The insult to injury is that these women had to pay for all their mandatory grooming and travel expenses and health care while providing entertainment and eye candy to the rich owner’s pet charity events. They were even fined if they were late or showed up missing an item.

The #MeToo movement of late has dovetailed with several class action lawsuits against the NFL, the wave of “outing” bad behavior and fighting in courts to serve justice to working women is at the core of this maddening documentary. And unlike Hollywood where Harvey rots in prison and Louie has been quietly banished from comedy and television, the National Football League powers on and takes very good care of the men’s salaries, refusing for the most part to publicly admit wrong doing.

In 2014, a small town Louisiana girl spent years training in dance to eventually strike out and win a spot as an Oakland Raiderette. After her husband pointed out how he was not okay fronting expenses for her job that never paid, Lacy Thibodeaux-Fields had an “a-ha” epiphany after having a heart to heart with her grandmother who shared how women put up with sexual abuse for fear of losing a job, one that paid little money compared to men doing the same work.
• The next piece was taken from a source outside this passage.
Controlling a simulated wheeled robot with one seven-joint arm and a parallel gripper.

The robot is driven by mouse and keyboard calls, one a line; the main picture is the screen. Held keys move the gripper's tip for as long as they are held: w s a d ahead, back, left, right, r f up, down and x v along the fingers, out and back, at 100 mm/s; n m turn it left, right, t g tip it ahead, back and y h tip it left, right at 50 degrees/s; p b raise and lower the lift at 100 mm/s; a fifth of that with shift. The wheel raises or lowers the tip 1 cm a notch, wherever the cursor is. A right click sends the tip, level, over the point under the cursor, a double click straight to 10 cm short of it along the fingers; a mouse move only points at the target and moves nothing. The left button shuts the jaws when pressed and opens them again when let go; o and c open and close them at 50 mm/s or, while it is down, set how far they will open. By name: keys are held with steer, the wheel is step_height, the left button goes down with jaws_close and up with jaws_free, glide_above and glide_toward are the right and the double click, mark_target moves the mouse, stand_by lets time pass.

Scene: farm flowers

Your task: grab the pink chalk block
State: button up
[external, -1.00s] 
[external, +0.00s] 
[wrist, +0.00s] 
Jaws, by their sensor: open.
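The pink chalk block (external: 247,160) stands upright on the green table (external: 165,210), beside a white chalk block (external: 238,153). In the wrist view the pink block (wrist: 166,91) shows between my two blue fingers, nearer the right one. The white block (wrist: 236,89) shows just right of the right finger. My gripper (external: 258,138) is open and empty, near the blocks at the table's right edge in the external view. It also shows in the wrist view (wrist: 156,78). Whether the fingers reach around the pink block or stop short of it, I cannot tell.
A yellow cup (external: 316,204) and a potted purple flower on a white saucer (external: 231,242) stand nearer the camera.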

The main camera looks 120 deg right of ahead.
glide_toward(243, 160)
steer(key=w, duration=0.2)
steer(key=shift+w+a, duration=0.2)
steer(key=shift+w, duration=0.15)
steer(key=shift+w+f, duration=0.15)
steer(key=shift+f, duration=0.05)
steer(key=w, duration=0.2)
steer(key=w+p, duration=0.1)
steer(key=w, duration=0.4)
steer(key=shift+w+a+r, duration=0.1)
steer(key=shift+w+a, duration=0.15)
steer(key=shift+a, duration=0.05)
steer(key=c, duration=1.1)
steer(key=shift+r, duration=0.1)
Lacy sued her team for violating labor laws, including paying her and her fellow cheerleaders less than minimum wage ($1,250 for a whole season, or just $125 per game).

Many NFL teams never even paid their cheerleaders, contractually classified as “employees” for mandatory practices or public appearances. Forget any health insurance in light of the potential for injuries either. In the case of cheerleader Maria Pinzone of the Buffalo Jills, she also got nothing and was hounded about her physical fitness and any adipose tissue “jiggling” in humiliating jumping jack examinations.

She filed a lawsuit against the Buffalo Bills, alleging similarly poor working conditions. Her attorneys successfully looped the NFL into her legal action with employment contracts signed by NFL commissioner Roger Goodell that damned them.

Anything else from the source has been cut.